Provided data —
+--
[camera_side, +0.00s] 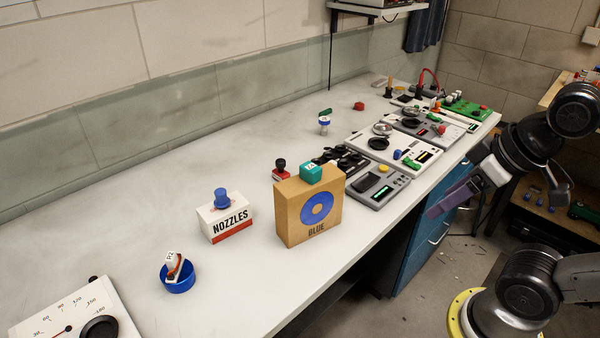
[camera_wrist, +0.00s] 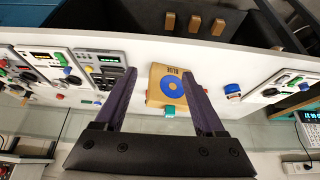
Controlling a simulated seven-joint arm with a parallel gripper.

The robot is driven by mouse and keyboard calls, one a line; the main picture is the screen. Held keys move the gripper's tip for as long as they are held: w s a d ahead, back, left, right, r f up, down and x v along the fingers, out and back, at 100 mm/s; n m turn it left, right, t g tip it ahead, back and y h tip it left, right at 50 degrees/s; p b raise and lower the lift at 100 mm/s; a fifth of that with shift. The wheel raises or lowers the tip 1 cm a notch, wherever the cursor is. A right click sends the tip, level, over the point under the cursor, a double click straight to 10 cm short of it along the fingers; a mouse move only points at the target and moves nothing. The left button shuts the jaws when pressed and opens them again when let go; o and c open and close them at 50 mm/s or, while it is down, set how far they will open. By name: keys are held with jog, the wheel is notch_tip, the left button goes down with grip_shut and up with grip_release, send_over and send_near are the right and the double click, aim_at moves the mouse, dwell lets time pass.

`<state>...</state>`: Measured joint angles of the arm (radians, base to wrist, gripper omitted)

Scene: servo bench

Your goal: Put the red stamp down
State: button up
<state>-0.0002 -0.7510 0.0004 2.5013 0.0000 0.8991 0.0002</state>
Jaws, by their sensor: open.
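The red stamp (camera_side: 281,175), with a red base and a black knob, shows at the back left of the brown box (camera_side: 293,218) with a blue ring in the side view. The box hides its lower part, so I cannot tell whether it stands on the bench or touches the box. I cannot make it out surely in the wrist view. A teal block (camera_side: 311,173) sits on the box; it also shows in the wrist view (camera_wrist: 169,110). My gripper (camera_wrist: 158,73) is open and empty, its purple fingers spread; in the side view it hangs off the bench's right front edge.
A NOZZLES box (camera_side: 229,222) carries a blue knobbed piece (camera_side: 221,198). A blue bowl (camera_side: 178,284) holds a white and red piece. A dial (camera_side: 75,322) lies at near left. Scales and meters (camera_side: 380,186) crowd the right part.

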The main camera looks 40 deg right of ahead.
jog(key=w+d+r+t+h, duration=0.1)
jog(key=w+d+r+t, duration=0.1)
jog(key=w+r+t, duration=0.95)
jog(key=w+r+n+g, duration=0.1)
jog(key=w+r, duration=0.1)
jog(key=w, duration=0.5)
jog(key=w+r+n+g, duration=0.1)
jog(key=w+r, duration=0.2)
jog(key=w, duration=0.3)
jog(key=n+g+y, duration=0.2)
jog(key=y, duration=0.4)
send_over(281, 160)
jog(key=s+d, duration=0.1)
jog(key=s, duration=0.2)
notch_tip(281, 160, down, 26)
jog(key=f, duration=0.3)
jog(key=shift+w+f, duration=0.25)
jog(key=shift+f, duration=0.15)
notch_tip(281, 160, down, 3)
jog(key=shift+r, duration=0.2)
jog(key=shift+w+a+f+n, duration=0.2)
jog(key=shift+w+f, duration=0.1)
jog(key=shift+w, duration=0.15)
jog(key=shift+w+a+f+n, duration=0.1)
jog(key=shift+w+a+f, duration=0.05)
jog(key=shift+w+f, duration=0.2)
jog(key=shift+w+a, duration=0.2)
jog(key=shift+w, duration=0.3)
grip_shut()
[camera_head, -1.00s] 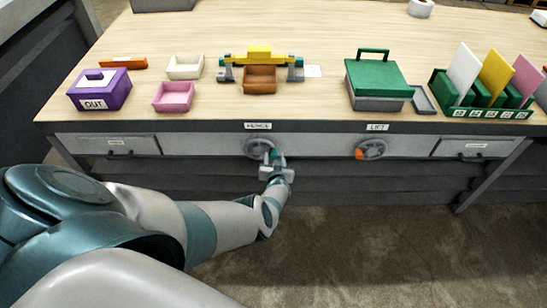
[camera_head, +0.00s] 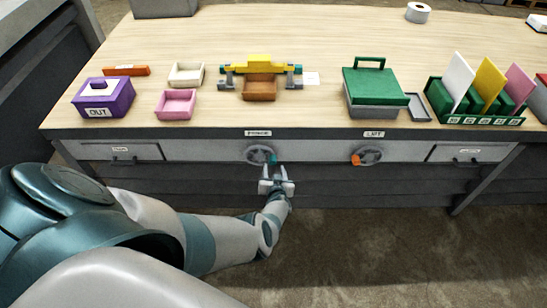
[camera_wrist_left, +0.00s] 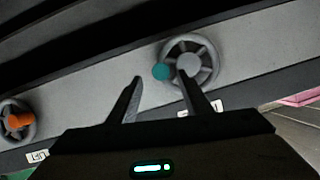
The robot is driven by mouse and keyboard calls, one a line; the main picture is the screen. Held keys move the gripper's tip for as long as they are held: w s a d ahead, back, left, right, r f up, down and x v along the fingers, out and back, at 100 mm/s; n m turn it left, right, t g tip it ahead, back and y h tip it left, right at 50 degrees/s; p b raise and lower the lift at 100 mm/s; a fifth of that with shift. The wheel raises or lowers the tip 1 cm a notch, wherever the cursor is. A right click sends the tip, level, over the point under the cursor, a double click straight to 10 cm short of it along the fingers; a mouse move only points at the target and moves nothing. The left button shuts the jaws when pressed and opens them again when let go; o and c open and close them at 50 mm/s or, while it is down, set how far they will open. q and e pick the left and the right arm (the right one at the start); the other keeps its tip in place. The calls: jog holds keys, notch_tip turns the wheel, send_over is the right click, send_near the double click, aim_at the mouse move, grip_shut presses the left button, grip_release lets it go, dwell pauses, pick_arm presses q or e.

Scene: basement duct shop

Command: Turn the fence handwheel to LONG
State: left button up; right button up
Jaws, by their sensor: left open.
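The fence handwheel (camera_head: 259,155) is a grey spoked wheel on the bench's front panel, under the FENCE label (camera_head: 258,133). Its teal knob (camera_head: 272,159) sits at the wheel's right side in the head view. My left gripper (camera_head: 276,180) is open and empty, just below the wheel and apart from it. In the left wrist view the wheel (camera_wrist_left: 190,62) and its teal knob (camera_wrist_left: 161,71) lie beyond the open fingers (camera_wrist_left: 160,92), with the knob seen between them. No LONG marking is readable. My right gripper is not in view.
The LIFT handwheel (camera_head: 367,155) with an orange knob is on the same panel to the right. Drawers with handles (camera_head: 122,153) flank the wheels. The bench top (camera_head: 220,118) above holds a purple box, small trays, a yellow-topped fixture and a green-lidded box.

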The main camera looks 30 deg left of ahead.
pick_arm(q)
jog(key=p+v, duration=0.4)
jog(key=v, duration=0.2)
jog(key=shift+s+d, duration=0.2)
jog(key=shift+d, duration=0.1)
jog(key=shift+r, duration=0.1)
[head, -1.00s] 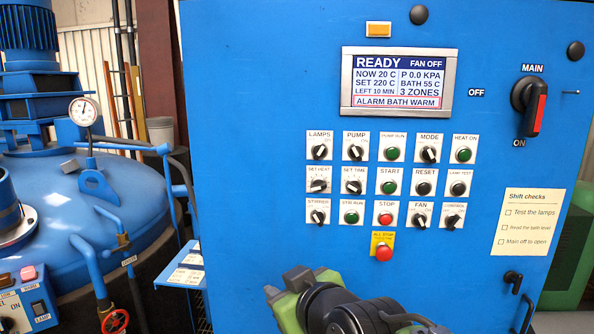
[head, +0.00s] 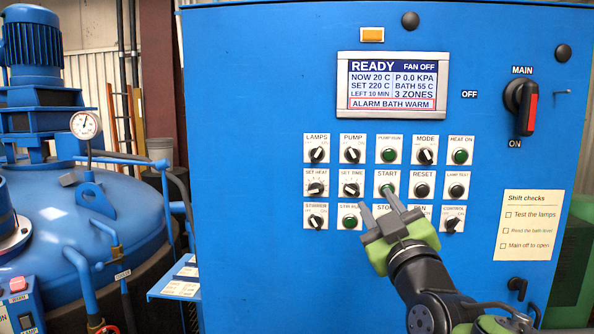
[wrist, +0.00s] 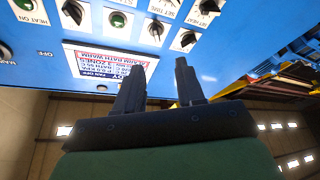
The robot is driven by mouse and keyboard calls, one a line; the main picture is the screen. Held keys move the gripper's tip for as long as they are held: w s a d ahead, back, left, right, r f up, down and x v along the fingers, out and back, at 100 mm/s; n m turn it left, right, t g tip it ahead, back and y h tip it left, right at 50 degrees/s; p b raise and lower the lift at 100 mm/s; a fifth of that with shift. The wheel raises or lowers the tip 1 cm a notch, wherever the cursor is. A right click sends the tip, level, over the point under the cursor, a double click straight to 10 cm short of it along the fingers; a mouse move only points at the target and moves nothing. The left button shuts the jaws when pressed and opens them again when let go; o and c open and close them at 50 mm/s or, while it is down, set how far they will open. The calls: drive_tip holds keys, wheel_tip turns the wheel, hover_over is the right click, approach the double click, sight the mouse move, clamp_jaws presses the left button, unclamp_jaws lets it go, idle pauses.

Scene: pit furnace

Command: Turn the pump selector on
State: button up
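The pump selector (head: 352,155) is a black knob with a pale pointer on a white plate, second from left in the top row of the blue panel. In the wrist view it shows upside down (wrist: 155,30). Its on or off setting is too small to read surely. My gripper (head: 377,202) is in front of the panel, below and right of the selector, near the start button (head: 387,189). Its two fingers are apart with nothing between them. In the wrist view the fingers (wrist: 160,68) stand clear of the selector.
Other knobs and buttons crowd the selector: the lamps knob (head: 317,155), the green pump run light (head: 389,155) and the set time knob (head: 351,189). My gripper and arm hide the stop button and fan knob. The display (head: 404,84) reads READY and ALARM BATH WARM.

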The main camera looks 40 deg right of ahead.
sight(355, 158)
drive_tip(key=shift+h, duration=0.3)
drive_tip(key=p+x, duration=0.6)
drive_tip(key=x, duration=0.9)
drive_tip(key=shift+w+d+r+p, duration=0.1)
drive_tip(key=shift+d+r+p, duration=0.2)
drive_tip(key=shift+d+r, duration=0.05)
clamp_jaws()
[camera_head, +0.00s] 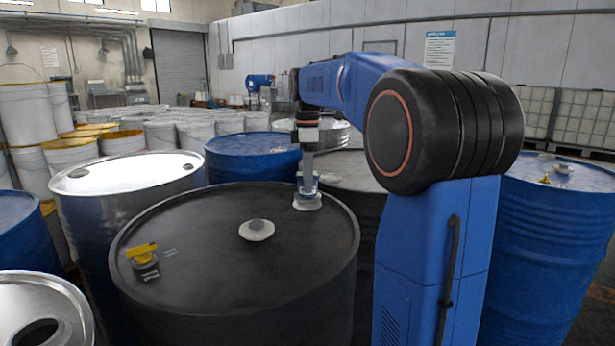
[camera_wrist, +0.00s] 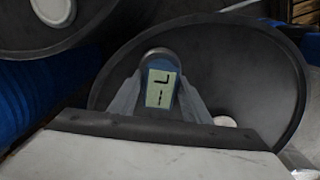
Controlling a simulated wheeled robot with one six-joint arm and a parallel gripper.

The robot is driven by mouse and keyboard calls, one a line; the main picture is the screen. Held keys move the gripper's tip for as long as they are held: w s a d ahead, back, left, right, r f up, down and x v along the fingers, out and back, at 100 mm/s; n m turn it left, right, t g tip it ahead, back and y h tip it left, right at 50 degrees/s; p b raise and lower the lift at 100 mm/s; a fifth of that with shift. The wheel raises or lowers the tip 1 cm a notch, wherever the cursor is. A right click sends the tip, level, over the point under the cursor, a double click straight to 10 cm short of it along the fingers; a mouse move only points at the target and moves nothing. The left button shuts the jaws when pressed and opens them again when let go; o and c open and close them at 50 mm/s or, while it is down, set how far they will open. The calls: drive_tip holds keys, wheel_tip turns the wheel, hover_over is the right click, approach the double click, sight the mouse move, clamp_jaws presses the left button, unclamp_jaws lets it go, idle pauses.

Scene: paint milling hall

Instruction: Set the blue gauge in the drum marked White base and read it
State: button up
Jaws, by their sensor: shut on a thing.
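My gripper (camera_head: 308,178) points down over the far right edge of a black drum (camera_head: 190,235). It is shut on the blue gauge (camera_head: 309,186), just above or in a pale round fitting (camera_head: 308,203) on that lid; I cannot tell which. In the wrist view the gauge (camera_wrist: 160,68) sits between the fingers, its display (camera_wrist: 160,88) lit with a few dark segments, tilted and not surely readable. A small label (camera_head: 150,274) beside a yellow tap on the lid is too small to read. I cannot make out which drum is marked White base.
A pale cap (camera_head: 257,229) sits mid-lid on the black drum. A steel drum (camera_head: 130,185) stands to the left, blue drums behind (camera_head: 253,150) and to the right (camera_head: 560,220). A dark drum (camera_head: 345,172) is partly behind my arm. Several white pails fill the back left.

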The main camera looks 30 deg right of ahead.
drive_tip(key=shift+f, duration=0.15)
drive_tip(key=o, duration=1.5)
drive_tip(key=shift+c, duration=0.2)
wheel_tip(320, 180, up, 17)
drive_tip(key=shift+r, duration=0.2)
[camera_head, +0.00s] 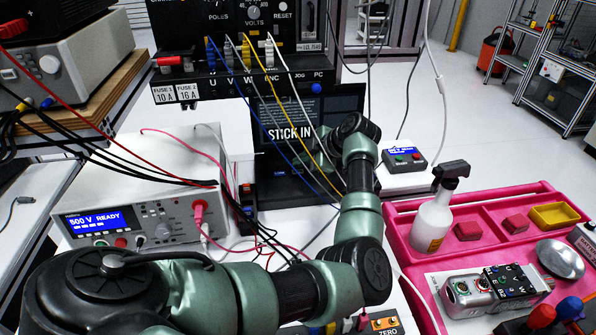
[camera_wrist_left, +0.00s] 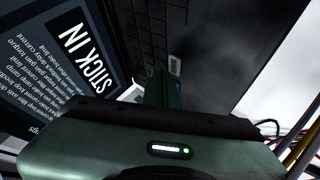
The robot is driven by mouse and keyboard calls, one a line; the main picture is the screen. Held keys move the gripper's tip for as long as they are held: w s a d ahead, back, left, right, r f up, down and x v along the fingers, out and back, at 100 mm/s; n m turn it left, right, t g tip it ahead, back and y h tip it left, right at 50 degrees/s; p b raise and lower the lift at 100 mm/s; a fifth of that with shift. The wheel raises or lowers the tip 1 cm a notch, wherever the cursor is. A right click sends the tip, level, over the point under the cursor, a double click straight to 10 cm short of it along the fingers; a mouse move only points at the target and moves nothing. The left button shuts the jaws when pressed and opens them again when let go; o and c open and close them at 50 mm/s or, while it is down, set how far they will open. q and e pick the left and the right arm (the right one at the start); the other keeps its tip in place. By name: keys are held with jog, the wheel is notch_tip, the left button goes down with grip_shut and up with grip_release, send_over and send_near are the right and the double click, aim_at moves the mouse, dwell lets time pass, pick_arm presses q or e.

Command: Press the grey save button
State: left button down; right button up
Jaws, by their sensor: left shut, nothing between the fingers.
+--
Objective — Print everything from the line with "Command: Turn the fence handwheel to LONG" down to the line with "[wrist, +0.00s]" in the entries above, both lines included and nothing more, without the pictures.

The answer —
Command: Turn the fence handwheel to LONG
State: left button up; right button up
Jaws, by their sensor: left open.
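The fence handwheel (camera_head: 259,155) is a grey spoked wheel on the bench's front panel, under the FENCE label (camera_head: 258,133). Its teal knob (camera_head: 272,159) sits at the wheel's right side in the head view. My left gripper (camera_head: 276,180) is open and empty, just below the wheel and apart from it. In the left wrist view the wheel (camera_wrist_left: 190,62) and its teal knob (camera_wrist_left: 161,71) lie beyond the open fingers (camera_wrist_left: 160,92), with the knob seen between them. No LONG marking is readable. My right gripper is not in view.
The LIFT handwheel (camera_head: 367,155) with an orange knob is on the same panel to the right. Drawers with handles (camera_head: 122,153) flank the wheels. The bench top (camera_head: 220,118) above holds a purple box, small trays, a yellow-topped fixture and a green-lidded box.

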The main camera looks 30 deg left of ahead.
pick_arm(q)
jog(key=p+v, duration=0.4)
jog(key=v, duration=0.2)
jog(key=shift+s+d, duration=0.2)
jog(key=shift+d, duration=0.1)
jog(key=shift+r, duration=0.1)
[head, -1.00s] 
[head, +0.00s] 
[wrist, +0.00s] 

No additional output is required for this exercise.